== Task statement ==
Extract each line where the string "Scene" shows up.

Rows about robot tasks
=-=-=
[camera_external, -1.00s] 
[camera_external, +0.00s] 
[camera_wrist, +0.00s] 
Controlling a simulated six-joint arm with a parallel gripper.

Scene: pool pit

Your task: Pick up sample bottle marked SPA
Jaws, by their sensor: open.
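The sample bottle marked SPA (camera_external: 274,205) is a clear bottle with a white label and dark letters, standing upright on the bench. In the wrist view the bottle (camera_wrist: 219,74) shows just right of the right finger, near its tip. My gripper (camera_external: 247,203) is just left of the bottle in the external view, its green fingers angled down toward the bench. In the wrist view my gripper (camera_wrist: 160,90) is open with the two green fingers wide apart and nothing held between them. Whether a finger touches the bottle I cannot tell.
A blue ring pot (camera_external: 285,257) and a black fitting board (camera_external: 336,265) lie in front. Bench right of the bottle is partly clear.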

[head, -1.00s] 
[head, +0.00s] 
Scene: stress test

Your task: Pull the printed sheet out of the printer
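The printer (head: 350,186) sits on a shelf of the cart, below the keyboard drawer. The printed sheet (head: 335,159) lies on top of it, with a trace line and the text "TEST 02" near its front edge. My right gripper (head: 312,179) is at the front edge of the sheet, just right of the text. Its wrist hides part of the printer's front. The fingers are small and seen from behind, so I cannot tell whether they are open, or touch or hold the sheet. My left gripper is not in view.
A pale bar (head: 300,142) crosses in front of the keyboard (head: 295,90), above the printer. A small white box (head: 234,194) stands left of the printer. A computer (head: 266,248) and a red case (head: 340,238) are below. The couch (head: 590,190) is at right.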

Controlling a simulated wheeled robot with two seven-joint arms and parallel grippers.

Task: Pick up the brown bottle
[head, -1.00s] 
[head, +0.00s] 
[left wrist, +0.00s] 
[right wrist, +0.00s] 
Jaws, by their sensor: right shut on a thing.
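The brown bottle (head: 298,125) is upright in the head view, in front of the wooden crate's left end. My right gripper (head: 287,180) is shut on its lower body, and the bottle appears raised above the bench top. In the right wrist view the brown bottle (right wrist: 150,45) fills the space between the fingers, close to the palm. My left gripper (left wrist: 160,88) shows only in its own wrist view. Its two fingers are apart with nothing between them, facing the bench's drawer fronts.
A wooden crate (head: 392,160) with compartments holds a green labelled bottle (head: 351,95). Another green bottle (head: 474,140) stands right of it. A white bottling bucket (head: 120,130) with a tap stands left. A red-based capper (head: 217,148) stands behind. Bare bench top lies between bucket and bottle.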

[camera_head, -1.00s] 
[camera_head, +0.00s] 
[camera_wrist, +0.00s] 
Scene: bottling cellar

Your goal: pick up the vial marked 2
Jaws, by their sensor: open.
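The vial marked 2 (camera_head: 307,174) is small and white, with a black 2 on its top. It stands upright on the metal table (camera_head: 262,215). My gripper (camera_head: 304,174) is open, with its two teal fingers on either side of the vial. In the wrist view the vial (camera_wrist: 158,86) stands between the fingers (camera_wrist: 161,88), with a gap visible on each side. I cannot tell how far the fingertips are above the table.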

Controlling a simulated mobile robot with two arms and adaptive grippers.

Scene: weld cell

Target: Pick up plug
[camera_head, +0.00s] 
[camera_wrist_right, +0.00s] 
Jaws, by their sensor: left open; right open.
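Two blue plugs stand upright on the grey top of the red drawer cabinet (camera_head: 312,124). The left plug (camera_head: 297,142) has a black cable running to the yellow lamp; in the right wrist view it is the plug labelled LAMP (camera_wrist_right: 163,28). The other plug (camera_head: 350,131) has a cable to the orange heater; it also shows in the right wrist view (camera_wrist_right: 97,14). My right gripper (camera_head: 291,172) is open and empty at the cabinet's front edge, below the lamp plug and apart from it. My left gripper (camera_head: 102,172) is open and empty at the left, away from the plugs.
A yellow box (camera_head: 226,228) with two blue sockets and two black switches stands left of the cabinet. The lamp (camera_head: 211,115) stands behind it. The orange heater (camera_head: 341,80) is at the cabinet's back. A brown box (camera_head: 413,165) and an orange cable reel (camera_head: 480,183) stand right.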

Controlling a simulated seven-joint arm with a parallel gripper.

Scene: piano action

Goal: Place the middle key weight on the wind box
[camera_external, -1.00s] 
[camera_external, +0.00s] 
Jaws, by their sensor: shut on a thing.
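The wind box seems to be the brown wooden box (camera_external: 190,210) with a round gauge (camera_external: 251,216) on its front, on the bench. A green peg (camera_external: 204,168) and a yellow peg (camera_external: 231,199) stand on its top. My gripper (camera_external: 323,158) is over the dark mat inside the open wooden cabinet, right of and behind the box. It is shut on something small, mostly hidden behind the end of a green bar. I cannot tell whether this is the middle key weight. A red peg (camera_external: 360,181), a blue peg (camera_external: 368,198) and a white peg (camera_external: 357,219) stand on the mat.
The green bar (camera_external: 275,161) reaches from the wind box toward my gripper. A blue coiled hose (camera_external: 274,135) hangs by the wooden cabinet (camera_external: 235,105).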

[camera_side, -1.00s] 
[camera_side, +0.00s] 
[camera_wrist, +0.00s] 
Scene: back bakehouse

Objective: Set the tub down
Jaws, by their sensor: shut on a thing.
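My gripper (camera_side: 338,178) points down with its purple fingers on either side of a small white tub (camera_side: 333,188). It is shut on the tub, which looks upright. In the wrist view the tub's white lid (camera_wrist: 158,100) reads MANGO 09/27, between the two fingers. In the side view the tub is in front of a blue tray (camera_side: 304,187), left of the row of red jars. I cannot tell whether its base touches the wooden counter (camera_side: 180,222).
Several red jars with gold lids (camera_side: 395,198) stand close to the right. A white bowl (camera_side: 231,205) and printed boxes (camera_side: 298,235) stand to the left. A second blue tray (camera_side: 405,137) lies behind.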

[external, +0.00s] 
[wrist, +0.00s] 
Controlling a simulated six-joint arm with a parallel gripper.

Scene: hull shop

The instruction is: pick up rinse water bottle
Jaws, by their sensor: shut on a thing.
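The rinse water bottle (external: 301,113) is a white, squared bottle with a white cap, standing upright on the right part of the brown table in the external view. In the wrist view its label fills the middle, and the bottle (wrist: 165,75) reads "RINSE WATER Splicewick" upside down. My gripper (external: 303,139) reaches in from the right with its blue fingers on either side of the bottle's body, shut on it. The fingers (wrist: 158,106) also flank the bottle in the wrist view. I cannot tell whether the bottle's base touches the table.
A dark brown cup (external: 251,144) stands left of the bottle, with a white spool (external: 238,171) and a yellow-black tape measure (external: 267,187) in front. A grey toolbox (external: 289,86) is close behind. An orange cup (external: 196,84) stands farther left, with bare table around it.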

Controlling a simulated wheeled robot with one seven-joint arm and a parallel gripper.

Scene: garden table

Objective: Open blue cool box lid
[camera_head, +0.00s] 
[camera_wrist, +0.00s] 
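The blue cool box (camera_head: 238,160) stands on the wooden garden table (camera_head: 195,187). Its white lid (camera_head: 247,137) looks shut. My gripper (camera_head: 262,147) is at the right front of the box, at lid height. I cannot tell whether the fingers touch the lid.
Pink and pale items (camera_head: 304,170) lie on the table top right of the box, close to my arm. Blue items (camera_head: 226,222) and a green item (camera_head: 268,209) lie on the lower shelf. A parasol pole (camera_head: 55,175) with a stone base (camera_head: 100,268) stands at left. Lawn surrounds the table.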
=-=-=
== Exercise output ==
Scene: pool pit
Scene: stress test
Scene: bottling cellar
Scene: weld cell
Scene: piano action
Scene: back bakehouse
Scene: hull shop
Scene: garden table

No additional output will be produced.